Job :: Starting at the line that contains "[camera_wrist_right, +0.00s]" and stopping after the line that contains "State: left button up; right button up", copy the lines exactly. Pictures are left out.

Data section ::

* * * * *

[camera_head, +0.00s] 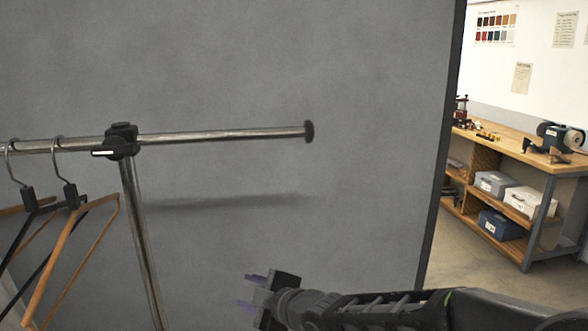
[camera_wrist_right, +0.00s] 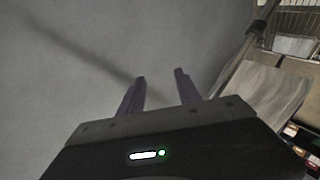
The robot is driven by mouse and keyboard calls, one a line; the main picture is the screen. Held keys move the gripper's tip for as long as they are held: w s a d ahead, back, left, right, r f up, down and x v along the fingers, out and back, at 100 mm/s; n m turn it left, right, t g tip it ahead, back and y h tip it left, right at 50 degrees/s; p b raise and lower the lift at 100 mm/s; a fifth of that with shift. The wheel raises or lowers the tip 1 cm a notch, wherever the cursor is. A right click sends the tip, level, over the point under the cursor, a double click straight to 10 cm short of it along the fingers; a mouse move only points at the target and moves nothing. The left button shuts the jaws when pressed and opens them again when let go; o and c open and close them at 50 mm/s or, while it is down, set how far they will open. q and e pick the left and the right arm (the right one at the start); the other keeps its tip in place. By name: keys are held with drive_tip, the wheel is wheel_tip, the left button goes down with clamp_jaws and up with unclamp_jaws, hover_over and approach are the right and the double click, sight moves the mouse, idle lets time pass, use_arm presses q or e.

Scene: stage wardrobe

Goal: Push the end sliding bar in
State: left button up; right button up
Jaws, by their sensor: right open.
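The end sliding bar (camera_head: 225,135) is a thin metal tube sticking out to the right of the black clamp joint (camera_head: 121,141) on the garment rack. A round black cap (camera_head: 309,131) closes its right end. My right gripper (camera_head: 251,291) is below the bar in the head view, apart from it, with nothing between its fingers. In the right wrist view the two purple fingers (camera_wrist_right: 160,90) stand apart in front of a grey panel. The bar's cap is not clearly seen there. My left gripper is not in view.
Hangers (camera_head: 72,205) hang on the rail left of the clamp, and the rack's upright post (camera_head: 142,240) runs down below it. A grey panel (camera_head: 380,90) stands behind the bar. A wooden workbench (camera_head: 510,150) with boxes is at the far right.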

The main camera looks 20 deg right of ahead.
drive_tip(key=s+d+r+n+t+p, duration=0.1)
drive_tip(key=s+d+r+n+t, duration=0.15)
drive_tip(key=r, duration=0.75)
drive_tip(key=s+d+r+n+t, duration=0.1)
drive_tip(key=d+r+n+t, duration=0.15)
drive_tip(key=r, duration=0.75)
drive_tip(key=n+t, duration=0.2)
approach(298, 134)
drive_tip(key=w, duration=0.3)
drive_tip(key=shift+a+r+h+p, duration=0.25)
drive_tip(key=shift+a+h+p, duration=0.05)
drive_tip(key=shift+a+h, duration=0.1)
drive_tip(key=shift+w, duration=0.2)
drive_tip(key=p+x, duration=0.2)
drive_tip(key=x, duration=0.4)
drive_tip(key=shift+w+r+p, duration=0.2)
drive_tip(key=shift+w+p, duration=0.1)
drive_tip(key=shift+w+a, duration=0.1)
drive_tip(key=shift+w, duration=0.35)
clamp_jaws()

* * * * *

Result below ::
[camera_wrist_right, +0.00s] 
The robot is driven by mouse and keyboard calls, one a line; the main picture is the screen. Held keys move the gripper's tip for as long as they are held: w s a d ahead, back, left, right, r f up, down and x v along the fingers, out and back, at 100 mm/s; n m turn it left, right, t g tip it ahead, back and y h tip it left, right at 50 degrees/s; p b raise and lower the lift at 100 mm/s; a fifth of that with shift. The wheel raises or lowers the tip 1 cm a notch, wherever the cursor is. A right click sends the tip, level, over the point under the cursor, a double click straight to 10 cm short of it along the fingers; a mouse move only points at the target and moves nothing. The left button shuts the jaws when pressed and opens them again when let go; o and c open and close them at 50 mm/s or, while it is down, set how far they will open. q and e pick the left and the right arm (the right one at the start); the other keeps its tip in place. By name: keys are held with drive_tip, the wheel is wheel_tip, the left button goes down with clamp_jaws and up with unclamp_jaws, hover_over and approach are the right and the double click, sight moves the mouse, idle lets time pass, use_arm presses q or e.

Scene: stage wardrobe

Goal: Push the end sliding bar in
State: left button up; right button up

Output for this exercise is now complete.